╭─ The records

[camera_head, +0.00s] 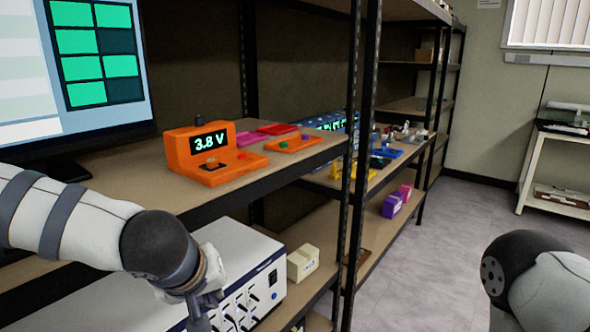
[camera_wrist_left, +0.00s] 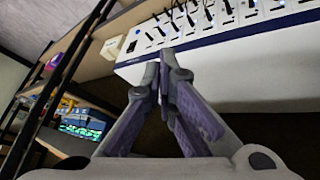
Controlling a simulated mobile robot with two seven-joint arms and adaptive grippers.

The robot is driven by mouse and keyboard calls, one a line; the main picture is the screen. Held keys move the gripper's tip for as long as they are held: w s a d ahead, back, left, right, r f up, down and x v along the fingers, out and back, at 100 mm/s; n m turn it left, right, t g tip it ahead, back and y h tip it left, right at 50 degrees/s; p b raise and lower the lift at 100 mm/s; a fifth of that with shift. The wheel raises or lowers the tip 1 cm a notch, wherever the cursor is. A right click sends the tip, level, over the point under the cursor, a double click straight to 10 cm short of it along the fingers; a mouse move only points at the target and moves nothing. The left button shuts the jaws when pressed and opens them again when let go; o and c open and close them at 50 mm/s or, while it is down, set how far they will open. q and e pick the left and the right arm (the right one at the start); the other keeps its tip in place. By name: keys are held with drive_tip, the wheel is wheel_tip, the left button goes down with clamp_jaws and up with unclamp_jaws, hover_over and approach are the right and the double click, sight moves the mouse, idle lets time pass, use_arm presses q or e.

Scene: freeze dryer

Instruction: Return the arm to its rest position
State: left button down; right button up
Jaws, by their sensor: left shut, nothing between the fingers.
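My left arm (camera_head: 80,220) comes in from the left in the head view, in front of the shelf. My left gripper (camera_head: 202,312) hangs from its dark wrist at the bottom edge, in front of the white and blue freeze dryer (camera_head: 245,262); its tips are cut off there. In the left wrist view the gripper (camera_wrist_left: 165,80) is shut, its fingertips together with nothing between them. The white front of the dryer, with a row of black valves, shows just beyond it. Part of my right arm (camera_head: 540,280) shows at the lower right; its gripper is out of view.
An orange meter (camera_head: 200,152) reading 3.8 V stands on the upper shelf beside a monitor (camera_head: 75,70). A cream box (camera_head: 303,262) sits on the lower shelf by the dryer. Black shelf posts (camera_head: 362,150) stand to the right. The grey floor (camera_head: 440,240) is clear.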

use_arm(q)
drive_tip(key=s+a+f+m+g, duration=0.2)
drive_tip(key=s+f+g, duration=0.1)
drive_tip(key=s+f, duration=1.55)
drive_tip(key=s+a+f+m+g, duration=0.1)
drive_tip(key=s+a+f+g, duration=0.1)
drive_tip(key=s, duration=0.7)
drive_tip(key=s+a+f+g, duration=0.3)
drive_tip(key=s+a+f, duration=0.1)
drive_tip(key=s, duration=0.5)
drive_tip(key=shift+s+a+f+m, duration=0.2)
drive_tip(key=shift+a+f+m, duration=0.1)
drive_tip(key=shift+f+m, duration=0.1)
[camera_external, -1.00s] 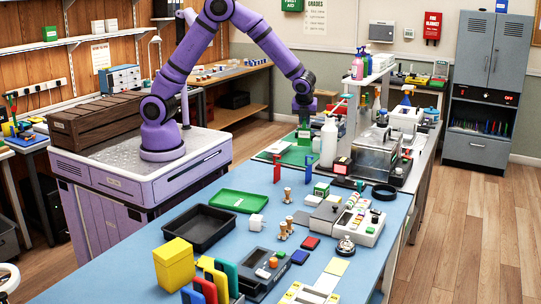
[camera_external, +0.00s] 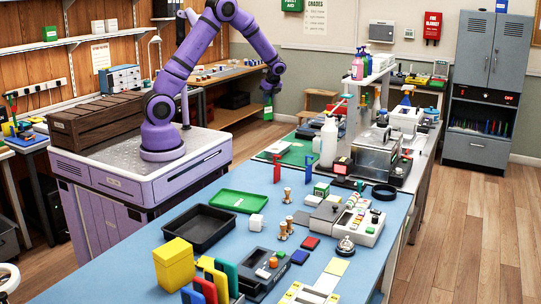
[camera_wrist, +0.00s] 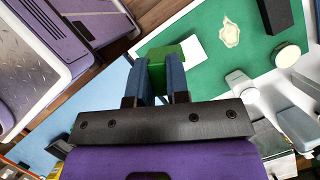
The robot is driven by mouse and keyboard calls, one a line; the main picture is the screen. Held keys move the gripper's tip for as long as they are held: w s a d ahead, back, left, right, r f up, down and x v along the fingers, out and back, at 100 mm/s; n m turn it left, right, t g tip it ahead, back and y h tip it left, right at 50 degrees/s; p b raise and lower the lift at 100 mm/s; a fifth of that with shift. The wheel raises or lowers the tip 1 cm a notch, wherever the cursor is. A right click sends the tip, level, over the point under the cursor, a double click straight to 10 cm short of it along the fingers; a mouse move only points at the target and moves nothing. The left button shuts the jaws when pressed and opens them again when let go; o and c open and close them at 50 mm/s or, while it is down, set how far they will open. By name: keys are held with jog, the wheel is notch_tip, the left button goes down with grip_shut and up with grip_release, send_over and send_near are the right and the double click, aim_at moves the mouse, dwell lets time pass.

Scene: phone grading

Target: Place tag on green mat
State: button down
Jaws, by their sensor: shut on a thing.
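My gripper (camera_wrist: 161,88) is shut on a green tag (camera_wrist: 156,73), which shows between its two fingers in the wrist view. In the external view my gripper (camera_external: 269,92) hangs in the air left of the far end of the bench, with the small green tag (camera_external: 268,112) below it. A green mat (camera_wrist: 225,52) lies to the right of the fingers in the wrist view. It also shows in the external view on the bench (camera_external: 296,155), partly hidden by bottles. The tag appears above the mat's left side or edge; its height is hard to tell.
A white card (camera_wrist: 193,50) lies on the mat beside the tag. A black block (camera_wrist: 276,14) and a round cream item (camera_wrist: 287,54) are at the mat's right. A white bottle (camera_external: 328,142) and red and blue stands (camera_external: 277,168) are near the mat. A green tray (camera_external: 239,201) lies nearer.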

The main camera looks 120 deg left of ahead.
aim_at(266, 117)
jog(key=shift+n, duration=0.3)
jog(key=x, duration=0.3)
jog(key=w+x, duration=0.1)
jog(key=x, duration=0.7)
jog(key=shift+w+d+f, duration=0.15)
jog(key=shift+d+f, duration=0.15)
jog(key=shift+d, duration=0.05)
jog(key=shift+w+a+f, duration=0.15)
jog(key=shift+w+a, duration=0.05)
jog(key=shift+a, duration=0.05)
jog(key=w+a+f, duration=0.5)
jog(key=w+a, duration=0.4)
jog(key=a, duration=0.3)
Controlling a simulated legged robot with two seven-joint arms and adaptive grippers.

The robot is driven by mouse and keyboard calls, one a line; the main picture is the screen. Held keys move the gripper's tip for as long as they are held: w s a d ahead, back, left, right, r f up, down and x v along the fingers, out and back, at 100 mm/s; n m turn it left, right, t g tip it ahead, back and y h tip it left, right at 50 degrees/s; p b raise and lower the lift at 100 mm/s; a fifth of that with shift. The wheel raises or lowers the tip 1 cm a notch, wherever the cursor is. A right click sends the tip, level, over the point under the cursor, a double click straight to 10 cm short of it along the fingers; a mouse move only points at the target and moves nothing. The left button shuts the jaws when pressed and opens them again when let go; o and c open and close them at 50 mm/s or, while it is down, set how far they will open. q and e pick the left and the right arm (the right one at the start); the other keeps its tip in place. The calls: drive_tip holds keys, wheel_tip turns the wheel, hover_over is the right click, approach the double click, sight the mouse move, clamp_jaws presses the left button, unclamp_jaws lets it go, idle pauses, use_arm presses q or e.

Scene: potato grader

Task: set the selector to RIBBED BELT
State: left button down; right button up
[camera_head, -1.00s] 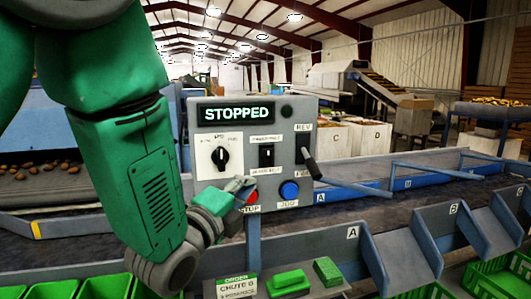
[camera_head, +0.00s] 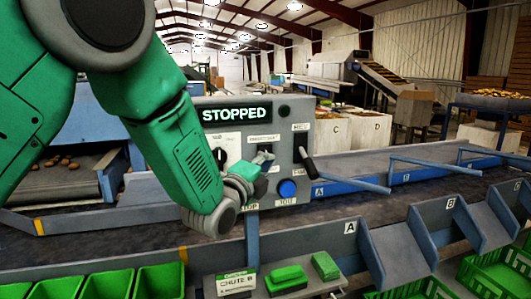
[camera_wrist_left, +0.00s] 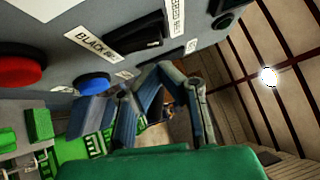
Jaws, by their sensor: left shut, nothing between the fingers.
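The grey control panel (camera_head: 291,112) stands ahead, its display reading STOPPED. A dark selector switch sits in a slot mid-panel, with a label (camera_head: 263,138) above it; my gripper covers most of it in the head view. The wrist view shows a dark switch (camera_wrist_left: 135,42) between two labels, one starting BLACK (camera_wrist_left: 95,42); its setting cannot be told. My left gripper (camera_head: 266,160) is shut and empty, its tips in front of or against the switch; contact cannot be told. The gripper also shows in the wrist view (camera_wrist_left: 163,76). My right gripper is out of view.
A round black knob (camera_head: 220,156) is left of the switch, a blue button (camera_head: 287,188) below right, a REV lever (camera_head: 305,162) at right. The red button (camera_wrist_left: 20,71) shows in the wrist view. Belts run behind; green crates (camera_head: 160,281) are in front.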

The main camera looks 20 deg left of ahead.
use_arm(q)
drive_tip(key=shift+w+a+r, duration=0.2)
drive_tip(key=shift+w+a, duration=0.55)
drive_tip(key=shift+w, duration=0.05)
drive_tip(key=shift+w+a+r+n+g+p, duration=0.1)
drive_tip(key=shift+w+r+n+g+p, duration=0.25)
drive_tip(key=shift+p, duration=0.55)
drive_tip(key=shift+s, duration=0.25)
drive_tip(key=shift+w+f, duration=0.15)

╰─

* **What is needed**
Give the entries again without a single change, but with no pictures.

* **Response to the task**
[camera_head, +0.00s] 
[camera_wrist_left, +0.00s] 
Controlling a simulated mobile robot with two seven-joint arms and adaptive grippers.

The robot is driven by mouse and keyboard calls, one a line; the main picture is the screen. Held keys move the gripper's tip for as long as they are held: w s a d ahead, back, left, right, r f up, down and x v along the fingers, out and back, at 100 mm/s; n m turn it left, right, t g tip it ahead, back and y h tip it left, right at 50 degrees/s; p b raise and lower the lift at 100 mm/s; a fifth of that with shift. The wheel raises or lowers the tip 1 cm a notch, wherever the cursor is. A right click sends the tip, level, over the point under the cursor, a double click straight to 10 cm short of it along the fingers; a mouse move only points at the target and moves nothing. The left button shuts the jaws when pressed and opens them again when let go; o and c open and close them at 50 mm/s or, while it is down, set how far they will open. q and e pick the left and the right arm (the right one at the start); the other keeps its tip in place. By name: keys are held with drive_tip, the wheel is wheel_tip, the left button goes down with clamp_jaws and up with unclamp_jaws, hover_over and approach are the right and the double click, sight moves the mouse, idle lets time pass, use_arm presses q or e.

Scene: freeze dryer

Instruction: Return the arm to its rest position
State: left button down; right button up
Jaws, by their sensor: left shut, nothing between the fingers.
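My left arm (camera_head: 80,220) comes in from the left in the head view, in front of the shelf. My left gripper (camera_head: 202,312) hangs from its dark wrist at the bottom edge, in front of the white and blue freeze dryer (camera_head: 245,262); its tips are cut off there. In the left wrist view the gripper (camera_wrist_left: 165,80) is shut, its fingertips together with nothing between them. The white front of the dryer, with a row of black valves, shows just beyond it. Part of my right arm (camera_head: 540,280) shows at the lower right; its gripper is out of view.
An orange meter (camera_head: 200,152) reading 3.8 V stands on the upper shelf beside a monitor (camera_head: 75,70). A cream box (camera_head: 303,262) sits on the lower shelf by the dryer. Black shelf posts (camera_head: 362,150) stand to the right. The grey floor (camera_head: 440,240) is clear.

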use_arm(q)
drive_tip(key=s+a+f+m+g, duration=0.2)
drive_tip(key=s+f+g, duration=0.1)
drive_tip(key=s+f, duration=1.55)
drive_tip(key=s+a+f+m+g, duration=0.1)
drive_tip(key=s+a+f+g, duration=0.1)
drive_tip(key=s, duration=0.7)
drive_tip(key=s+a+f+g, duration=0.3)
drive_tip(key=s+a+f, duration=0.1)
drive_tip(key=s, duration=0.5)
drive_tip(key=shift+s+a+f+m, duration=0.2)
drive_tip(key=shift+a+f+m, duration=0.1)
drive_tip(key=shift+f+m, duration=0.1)
[camera_external, -1.00s] 
[camera_external, +0.00s] 
[camera_wrist, +0.00s] 
The robot is driven by mouse and keyboard calls, one a line; the main picture is the screen. Held keys move the gripper's tip for as long as they are held: w s a d ahead, back, left, right, r f up, down and x v along the fingers, out and back, at 100 mm/s; n m turn it left, right, t g tip it ahead, back and y h tip it left, right at 50 degrees/s; p b raise and lower the lift at 100 mm/s; a fifth of that with shift. The wheel raises or lowers the tip 1 cm a notch, wherever the cursor is. A right click sends the tip, level, over the point under the cursor, a double click straight to 10 cm short of it along the fingers; a mouse move only points at the target and moves nothing. The left button shuts the jaws when pressed and opens them again when let go; o and c open and close them at 50 mm/s or, while it is down, set how far they will open. By name: keys are held with jog, the wheel is notch_tip, the left button goes down with grip_shut and up with grip_release, send_over and send_near are the right and the double click, aim_at moves the mouse, dwell lets time pass.

Scene: phone grading

Target: Place tag on green mat
State: button down
Jaws, by their sensor: shut on a thing.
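My gripper (camera_wrist: 161,88) is shut on a green tag (camera_wrist: 156,73), which shows between its two fingers in the wrist view. In the external view my gripper (camera_external: 269,92) hangs in the air left of the far end of the bench, with the small green tag (camera_external: 268,112) below it. A green mat (camera_wrist: 225,52) lies to the right of the fingers in the wrist view. It also shows in the external view on the bench (camera_external: 296,155), partly hidden by bottles. The tag appears above the mat's left side or edge; its height is hard to tell.
A white card (camera_wrist: 193,50) lies on the mat beside the tag. A black block (camera_wrist: 276,14) and a round cream item (camera_wrist: 287,54) are at the mat's right. A white bottle (camera_external: 328,142) and red and blue stands (camera_external: 277,168) are near the mat. A green tray (camera_external: 239,201) lies nearer.

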The main camera looks 120 deg left of ahead.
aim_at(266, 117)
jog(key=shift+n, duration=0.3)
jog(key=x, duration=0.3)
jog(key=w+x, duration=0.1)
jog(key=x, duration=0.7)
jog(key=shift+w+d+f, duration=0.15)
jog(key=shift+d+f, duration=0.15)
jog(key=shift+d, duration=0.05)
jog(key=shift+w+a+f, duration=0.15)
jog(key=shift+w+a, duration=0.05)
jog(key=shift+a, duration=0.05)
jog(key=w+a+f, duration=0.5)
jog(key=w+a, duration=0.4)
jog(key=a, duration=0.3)
Controlling a simulated legged robot with two seven-joint arms and adaptive grippers.

The robot is driven by mouse and keyboard calls, one a line; the main picture is the screen. Held keys move the gripper's tip for as long as they are held: w s a d ahead, back, left, right, r f up, down and x v along the fingers, out and back, at 100 mm/s; n m turn it left, right, t g tip it ahead, back and y h tip it left, right at 50 degrees/s; p b raise and lower the lift at 100 mm/s; a fifth of that with shift. The wheel raises or lowers the tip 1 cm a notch, wherever the cursor is. A right click sends the tip, level, over the point under the cursor, a double click straight to 10 cm short of it along the fingers; a mouse move only points at the target and moves nothing. The left button shuts the jaws when pressed and opens them again when let go; o and c open and close them at 50 mm/s or, while it is down, set how far they will open. q and e pick the left and the right arm (the right one at the start); the other keeps its tip in place. The calls: drive_tip holds keys, wheel_tip turns the wheel, hover_over is the right click, approach the double click, sight the mouse move, clamp_jaws presses the left button, unclamp_jaws lets it go, idle pauses, use_arm presses q or e.

Scene: potato grader

Task: set the selector to RIBBED BELT
State: left button down; right button up
[camera_head, -1.00s] 
[camera_head, +0.00s] 
[camera_wrist_left, +0.00s] 
Jaws, by their sensor: left shut, nothing between the fingers.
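The grey control panel (camera_head: 291,112) stands ahead, its display reading STOPPED. A dark selector switch sits in a slot mid-panel, with a label (camera_head: 263,138) above it; my gripper covers most of it in the head view. The wrist view shows a dark switch (camera_wrist_left: 135,42) between two labels, one starting BLACK (camera_wrist_left: 95,42); its setting cannot be told. My left gripper (camera_head: 266,160) is shut and empty, its tips in front of or against the switch; contact cannot be told. The gripper also shows in the wrist view (camera_wrist_left: 163,76). My right gripper is out of view.
A round black knob (camera_head: 220,156) is left of the switch, a blue button (camera_head: 287,188) below right, a REV lever (camera_head: 305,162) at right. The red button (camera_wrist_left: 20,71) shows in the wrist view. Belts run behind; green crates (camera_head: 160,281) are in front.

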The main camera looks 20 deg left of ahead.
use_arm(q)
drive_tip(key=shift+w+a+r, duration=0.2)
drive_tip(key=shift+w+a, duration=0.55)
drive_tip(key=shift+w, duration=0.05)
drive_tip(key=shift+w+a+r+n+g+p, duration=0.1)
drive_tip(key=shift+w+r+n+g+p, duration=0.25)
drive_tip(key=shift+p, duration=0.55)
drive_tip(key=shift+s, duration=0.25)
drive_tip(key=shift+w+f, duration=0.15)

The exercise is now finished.